Saturday, July 6, 2013

American Independence Day & Lithuanian Statehood Day

Today's post is by UM & Global blogmaster Dr. David W. Scott, Assistant Professor of Religion and Pieper Chair of Servant Leadership at Ripon College.

Thursday was the Fourth of July, aka Independence Day in the United States, the biggest patriotic festival of the year.  The holiday commemorates the signing of the Declaration of Independence (from Britain) on July 4, 1776.  Americans across the country celebrated with fireworks, speeches, music, backyard cookouts (featuring classic American food such as hamburgers and sweet corn), and lots of American flags.

Today is the sixth of July, aka Statehood Day in Lithuania.  Statehood Day commemorates the coronation of King Mindaugas, the only king of Lithuania, in 1253.  It's only one of three holidays commemorating important beginnings for the Lithuanian nation (the others recognize the restoration of the nation in 1918 and 1990), but it will nevertheless be observed by speeches, music, celebration, and flags, not that differently from Independence Day in America.
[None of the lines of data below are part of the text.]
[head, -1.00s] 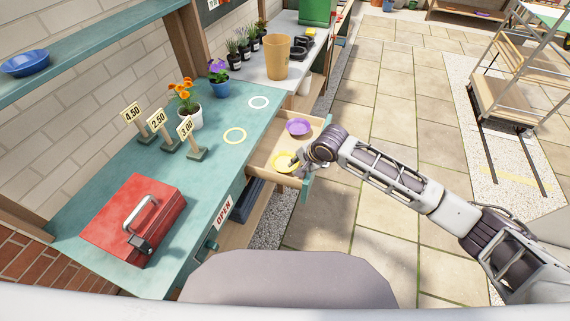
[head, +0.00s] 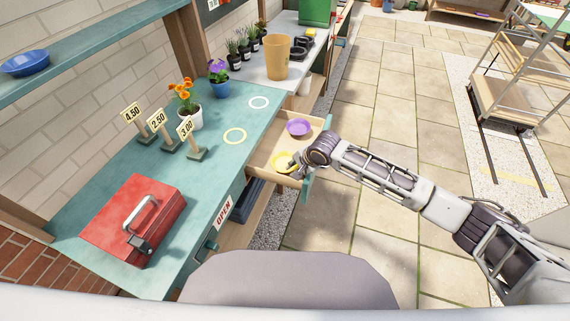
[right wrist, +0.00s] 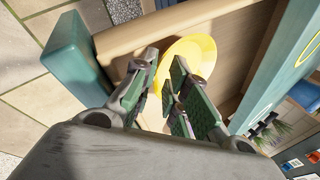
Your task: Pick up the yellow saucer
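The yellow saucer (head: 280,162) lies in the open wooden drawer, at the end nearer me. It also shows in the right wrist view (right wrist: 200,50), where the fingers cover part of it. My right gripper (head: 295,170) is at the saucer's right side, low in the drawer. In the right wrist view its fingers (right wrist: 163,72) are apart, with the saucer's near rim showing in the gap between them. I cannot tell whether either finger touches it. My left gripper is not in view.
A purple saucer (head: 299,127) lies farther back in the same drawer (head: 276,145). The drawer's teal front (head: 306,187) is close to my right wrist. The teal counter (head: 225,170) beside it carries a red cash box (head: 130,220), price signs and potted flowers.

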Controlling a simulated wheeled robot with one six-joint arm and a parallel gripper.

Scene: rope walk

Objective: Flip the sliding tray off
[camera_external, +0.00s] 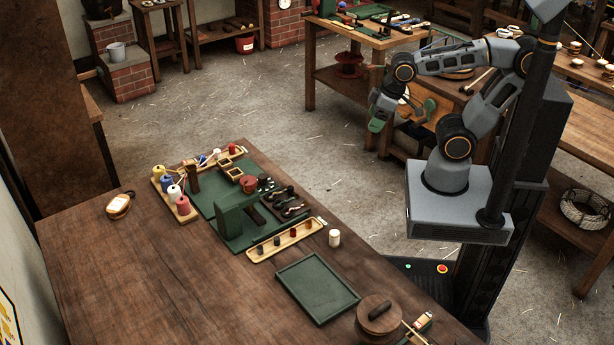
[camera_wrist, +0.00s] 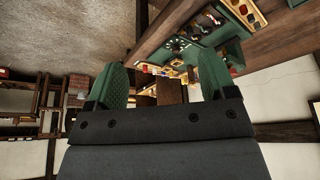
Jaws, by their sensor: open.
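My gripper (camera_external: 377,117) hangs high in the air above the floor, to the right of the workbench (camera_external: 150,250) and well apart from it. Its two green fingers stand apart in the wrist view (camera_wrist: 163,78), with nothing between them. A narrow wooden tray (camera_external: 254,255) with several small dark and red pieces lies along the front edge of a green board (camera_external: 208,200). A similar wooden strip lies at the board's back edge. A flat, empty green tray (camera_external: 318,288) lies nearer the camera. I cannot tell which of these is the sliding tray.
On the board are a raised green block (camera_external: 233,215) and dark tools. Colored spools (camera_external: 183,206) line its left side. A white cylinder (camera_external: 334,238) and a round lidded wooden pot (camera_external: 378,318) stand nearby. The bench's left part is mostly clear. Another laden bench (camera_external: 345,33) stands behind my arm.
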There are United Methodists in both countries.  I know that many United Methodists in the United States will hear Independence Day referenced in their worship services on Sunday.  Some United Methodist congregations will no doubt sing various patriotic hymns as part of the worship, and American flags will be in the sanctuaries of many American United Methodist Churches.  While I'm less certain of this, I suspect that Statehood Day may get some references in United Methodist worship in Lithuania this coming Sunday as well.  Mindaugas was the first Lithuanian ruler to convert to Christianity, though he (like most medieval rulers) was not a paragon of Christian virtue.  While Lithuanian United Methodists won't be singing, "God Bless America," that doesn't mean they won't be proud of their country and happy to celebrate it.

The juxtaposition of these two national holidays and the roles that they play in the lives of United Methodists in both countries raise some questions about the global nature of The United Methodist Church.  How does the UMC as a global church encompass the patriotic fervor of citizens of a host of nations?  How does it affirm the importance of national community while simultaneously reminding United Methodists that we are all ultimately citizens of heaven first and foremost?  How does United Methodism accommodate itself to national settings while at the same time forging international connections and religious bonds?  These questions are not easy to answer, but as you're in worship this Sunday, wherever that may be, spend a few minutes considering them.